Two cutting edge marine energy devices are expected to rapidly speed up commercial development of wave and tidal power in the UK, it has been revealed.

The projects, which are being supported by the UK’s Carbon Trust are the Pelamis Wave Power and Marine Current Turbines. These focus on installation and maintenance, which currently account for up to 50% of the project costs of wave and tidal energy, according to the Carbon Trust.

Remote control technology will be integrated into existing systems, which will allow use in rougher seas, while the technology will decrease equipment and vessel requirements and enable quick and economical installation and maintenance, reducing the total cost of power produced.

The Carbon Trust is set to invest £250,000 in the Pelamis device.

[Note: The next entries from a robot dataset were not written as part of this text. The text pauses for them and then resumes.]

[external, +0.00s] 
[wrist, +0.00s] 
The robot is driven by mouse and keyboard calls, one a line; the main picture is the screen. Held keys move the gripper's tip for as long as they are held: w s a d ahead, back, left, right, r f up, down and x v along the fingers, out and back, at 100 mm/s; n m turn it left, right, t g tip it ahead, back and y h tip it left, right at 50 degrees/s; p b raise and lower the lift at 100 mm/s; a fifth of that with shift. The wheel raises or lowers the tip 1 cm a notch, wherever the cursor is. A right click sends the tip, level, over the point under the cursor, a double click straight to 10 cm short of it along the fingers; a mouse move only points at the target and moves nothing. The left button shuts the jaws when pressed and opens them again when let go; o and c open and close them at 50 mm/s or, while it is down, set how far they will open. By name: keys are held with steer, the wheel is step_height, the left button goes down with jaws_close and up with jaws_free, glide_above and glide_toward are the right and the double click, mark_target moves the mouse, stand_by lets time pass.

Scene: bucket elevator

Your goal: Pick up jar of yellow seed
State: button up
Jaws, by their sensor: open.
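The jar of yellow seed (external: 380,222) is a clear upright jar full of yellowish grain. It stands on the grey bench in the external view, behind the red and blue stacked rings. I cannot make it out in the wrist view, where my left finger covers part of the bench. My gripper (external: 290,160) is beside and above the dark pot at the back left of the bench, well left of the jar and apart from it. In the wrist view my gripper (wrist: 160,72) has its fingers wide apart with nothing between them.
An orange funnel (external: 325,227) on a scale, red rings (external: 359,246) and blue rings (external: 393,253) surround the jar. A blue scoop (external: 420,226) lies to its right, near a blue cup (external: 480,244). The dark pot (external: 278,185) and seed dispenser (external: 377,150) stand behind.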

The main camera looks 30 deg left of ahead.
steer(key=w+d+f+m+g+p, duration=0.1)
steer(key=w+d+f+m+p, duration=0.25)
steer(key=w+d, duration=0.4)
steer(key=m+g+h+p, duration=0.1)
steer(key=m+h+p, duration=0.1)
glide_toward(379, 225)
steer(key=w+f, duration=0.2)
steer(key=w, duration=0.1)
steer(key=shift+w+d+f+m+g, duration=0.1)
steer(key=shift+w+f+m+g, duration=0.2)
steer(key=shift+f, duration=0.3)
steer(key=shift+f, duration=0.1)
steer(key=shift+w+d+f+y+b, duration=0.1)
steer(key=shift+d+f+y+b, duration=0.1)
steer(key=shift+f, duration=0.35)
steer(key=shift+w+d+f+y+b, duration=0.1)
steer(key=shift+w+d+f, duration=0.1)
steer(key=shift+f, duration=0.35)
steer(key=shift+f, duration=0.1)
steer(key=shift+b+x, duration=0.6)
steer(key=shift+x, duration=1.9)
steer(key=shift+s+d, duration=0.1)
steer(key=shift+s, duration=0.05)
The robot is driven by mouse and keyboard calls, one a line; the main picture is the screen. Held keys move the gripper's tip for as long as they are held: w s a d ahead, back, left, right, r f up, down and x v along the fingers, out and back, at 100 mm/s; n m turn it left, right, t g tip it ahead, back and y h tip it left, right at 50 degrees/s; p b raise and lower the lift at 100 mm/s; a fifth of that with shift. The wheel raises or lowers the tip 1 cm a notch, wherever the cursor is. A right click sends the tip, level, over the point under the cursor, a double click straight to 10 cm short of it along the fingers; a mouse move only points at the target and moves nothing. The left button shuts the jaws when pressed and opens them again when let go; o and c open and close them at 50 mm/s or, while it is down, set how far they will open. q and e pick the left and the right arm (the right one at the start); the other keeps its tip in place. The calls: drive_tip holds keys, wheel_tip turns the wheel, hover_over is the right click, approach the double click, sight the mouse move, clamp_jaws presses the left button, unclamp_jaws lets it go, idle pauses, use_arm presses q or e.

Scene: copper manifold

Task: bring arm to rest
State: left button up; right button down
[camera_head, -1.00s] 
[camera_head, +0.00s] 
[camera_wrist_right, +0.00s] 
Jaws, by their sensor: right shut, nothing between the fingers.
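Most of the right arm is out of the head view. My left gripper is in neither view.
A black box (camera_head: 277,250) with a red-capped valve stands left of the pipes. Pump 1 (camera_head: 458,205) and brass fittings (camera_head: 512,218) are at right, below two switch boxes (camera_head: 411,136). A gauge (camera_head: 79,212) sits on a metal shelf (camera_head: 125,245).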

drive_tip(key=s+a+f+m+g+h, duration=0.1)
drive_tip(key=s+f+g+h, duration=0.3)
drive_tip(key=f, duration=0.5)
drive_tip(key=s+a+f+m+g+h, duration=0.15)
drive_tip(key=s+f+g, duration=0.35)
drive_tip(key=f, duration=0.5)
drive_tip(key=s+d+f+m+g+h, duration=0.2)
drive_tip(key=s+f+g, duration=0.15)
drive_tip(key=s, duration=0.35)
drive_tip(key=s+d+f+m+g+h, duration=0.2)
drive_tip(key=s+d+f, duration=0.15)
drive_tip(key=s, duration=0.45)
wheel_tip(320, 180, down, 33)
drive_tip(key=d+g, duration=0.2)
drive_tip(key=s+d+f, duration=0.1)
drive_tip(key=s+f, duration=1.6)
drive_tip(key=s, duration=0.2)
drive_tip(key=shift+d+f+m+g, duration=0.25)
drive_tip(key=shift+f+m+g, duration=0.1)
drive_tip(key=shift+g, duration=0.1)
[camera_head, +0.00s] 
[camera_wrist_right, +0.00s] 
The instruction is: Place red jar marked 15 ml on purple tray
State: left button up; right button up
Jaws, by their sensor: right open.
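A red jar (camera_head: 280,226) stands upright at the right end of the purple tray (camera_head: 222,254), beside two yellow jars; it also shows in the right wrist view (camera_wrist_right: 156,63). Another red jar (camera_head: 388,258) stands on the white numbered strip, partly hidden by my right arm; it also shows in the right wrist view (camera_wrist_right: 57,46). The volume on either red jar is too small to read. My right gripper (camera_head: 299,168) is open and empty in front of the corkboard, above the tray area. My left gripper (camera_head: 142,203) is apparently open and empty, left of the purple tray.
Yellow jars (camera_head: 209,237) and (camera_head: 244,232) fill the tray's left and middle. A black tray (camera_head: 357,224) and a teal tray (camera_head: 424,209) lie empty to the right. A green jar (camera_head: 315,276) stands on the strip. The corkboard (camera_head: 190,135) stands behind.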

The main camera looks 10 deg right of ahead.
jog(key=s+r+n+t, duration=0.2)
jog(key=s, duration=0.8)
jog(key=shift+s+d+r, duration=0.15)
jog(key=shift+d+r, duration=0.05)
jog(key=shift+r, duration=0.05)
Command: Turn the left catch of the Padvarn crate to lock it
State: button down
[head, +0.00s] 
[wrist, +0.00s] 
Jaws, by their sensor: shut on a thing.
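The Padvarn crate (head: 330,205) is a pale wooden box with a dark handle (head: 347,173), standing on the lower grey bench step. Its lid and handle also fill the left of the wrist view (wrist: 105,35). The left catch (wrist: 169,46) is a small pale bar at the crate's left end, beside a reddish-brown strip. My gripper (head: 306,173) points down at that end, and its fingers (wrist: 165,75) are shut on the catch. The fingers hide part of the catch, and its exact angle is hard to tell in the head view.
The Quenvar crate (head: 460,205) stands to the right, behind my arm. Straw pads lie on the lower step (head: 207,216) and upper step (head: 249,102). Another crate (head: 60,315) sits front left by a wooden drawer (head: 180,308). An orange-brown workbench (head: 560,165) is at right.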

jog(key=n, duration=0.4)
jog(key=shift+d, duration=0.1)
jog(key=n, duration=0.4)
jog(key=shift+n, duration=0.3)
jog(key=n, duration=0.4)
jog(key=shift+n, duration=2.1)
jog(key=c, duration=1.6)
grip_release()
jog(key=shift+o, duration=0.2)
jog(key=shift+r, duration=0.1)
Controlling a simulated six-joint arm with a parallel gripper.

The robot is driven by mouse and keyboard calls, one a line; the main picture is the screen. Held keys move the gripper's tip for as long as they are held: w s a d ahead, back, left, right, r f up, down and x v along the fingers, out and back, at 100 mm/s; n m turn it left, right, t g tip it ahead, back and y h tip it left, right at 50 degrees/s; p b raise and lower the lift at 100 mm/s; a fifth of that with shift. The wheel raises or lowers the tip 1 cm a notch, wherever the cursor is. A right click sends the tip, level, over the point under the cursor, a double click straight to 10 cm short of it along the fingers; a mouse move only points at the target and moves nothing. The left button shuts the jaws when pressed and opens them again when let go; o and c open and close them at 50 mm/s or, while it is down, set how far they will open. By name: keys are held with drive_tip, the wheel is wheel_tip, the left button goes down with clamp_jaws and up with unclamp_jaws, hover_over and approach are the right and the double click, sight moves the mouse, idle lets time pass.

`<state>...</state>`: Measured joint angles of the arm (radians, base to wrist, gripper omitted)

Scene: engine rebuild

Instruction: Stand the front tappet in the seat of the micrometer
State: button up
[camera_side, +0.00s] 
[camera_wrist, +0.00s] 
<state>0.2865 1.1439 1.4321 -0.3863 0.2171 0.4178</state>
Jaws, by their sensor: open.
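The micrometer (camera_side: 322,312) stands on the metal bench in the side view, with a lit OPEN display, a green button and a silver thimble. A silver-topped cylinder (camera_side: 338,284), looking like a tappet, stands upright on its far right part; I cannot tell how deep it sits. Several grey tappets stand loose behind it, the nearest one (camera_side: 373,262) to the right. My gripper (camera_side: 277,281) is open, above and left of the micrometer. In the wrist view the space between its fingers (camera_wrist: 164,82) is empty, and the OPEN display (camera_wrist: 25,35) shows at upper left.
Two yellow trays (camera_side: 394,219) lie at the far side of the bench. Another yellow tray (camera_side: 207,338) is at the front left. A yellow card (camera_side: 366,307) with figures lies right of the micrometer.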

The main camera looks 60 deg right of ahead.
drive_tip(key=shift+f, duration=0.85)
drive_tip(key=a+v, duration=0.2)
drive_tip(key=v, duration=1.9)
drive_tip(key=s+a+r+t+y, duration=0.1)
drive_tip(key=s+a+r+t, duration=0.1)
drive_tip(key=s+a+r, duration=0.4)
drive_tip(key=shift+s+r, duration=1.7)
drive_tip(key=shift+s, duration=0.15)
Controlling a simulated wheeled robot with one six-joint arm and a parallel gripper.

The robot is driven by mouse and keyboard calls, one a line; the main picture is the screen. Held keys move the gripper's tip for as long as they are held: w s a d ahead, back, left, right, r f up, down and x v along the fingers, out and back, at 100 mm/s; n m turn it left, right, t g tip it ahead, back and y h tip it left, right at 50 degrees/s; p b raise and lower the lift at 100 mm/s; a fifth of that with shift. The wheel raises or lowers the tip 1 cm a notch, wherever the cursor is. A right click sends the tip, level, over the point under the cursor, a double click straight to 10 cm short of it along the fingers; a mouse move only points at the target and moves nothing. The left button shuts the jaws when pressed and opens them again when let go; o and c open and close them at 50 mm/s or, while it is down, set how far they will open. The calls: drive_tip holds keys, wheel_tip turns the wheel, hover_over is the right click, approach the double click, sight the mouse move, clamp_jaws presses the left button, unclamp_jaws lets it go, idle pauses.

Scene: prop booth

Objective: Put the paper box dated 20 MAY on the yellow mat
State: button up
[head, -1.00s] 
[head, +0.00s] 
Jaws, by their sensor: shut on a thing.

The Carbon Trust will also invest £150,000 in a feasibility study on Marine Current Turbines (MCT) foundation technology, where a remotely operated subsea drilling platform fixes foundation piles before the deployment of the primary turbine support structure in a single unit.

If the technology meets expected performance targets, it will be utilised in SeaGen’s next project off Anglesey where the firm is collaborating with RWE npower renewables for a 10MW tidal farm, using seven SeaGen systems.

Carbon Trust director of innovations Mark Williamson said the technology will be vital in decreasing marine energy costs to tap the potential of wind as a renewable power resource.